Les habitants des montagnes du Yémen possèdent une tradition millénaire de maîtrise de l’eau pour l’irrigation, à travers un système de terrasses qui redistribuent l’eau de pluie. Pour remédier à la lente érosion de ces terrasses, des experts de l’ONU ont mis en place un processus de concertation entre les paysans en vue de développer des méthodes simples de restauration.
L’auteur décrit comment les habitants des montagnes du Yémen apprennent à contrôler l’eau de pluie.
Les montagnes du Yémen culminent à 3 300 m et il y pleut suffisamment, chose rare sur la péninsule arabique, pour permettre des cultures grâce à l’irrigation. Mais la pluie est drue et violente et l’eau doit être contrôlée, faute de quoi elle est perdue. Les Yéménites ont des réseaux élaborés de terrasses qui distribuent correctement les précipitations et conservent le sol. Mais ces terrasses sont fragiles et, si l’une s’écroule, c’est comme un jeu de dominos.

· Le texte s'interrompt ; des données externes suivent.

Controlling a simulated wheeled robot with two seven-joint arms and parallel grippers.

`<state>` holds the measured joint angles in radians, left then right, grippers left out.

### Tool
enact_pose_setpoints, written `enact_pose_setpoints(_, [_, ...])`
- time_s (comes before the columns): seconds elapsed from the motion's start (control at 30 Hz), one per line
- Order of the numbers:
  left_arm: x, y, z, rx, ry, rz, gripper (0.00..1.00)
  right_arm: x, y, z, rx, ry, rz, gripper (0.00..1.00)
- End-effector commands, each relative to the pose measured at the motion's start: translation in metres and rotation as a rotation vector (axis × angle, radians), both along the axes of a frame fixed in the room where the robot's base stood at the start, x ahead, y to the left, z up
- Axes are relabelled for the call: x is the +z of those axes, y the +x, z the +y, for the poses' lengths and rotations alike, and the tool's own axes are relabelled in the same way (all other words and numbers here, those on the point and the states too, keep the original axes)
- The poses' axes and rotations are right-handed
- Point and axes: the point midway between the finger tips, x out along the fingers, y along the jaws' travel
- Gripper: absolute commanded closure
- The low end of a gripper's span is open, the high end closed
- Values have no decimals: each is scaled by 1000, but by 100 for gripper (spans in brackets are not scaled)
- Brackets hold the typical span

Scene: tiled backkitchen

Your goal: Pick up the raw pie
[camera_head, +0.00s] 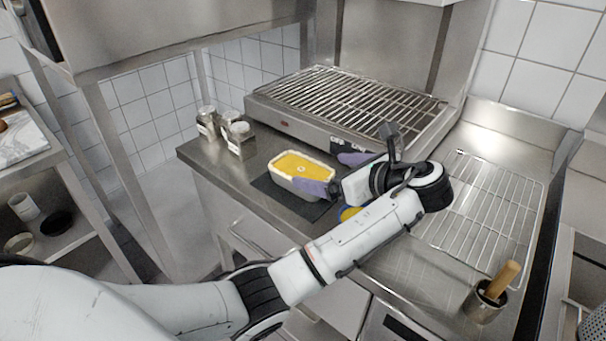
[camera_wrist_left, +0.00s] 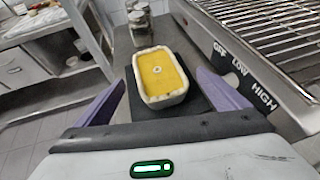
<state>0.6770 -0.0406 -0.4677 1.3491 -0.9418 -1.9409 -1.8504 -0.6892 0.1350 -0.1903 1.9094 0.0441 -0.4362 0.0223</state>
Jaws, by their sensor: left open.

Ce phénomène est aujourd’hui à l’œuvre de manière graduelle, presque imperceptible. Les photographies prises il y a vingt ans le prouvent : les montagnes jadis couvertes de végétation sont aujourd’hui nues et les terrasses sont au fond des ravins. Les paysans le notent, bien entendu. Ils peuvent même calculer les pertes encourues. Mais leurs villages sont éloignés et l’aide va au rendement le plus rapide : aux plaines où l’eau du sous-sol est accessible pour l’irrigation. Le Yémen est auto-suffisant en fruits et légumes. Mais cela ne bénéficie qu’à 10 % des paysans et menace l’approvisionnement des villes en eau.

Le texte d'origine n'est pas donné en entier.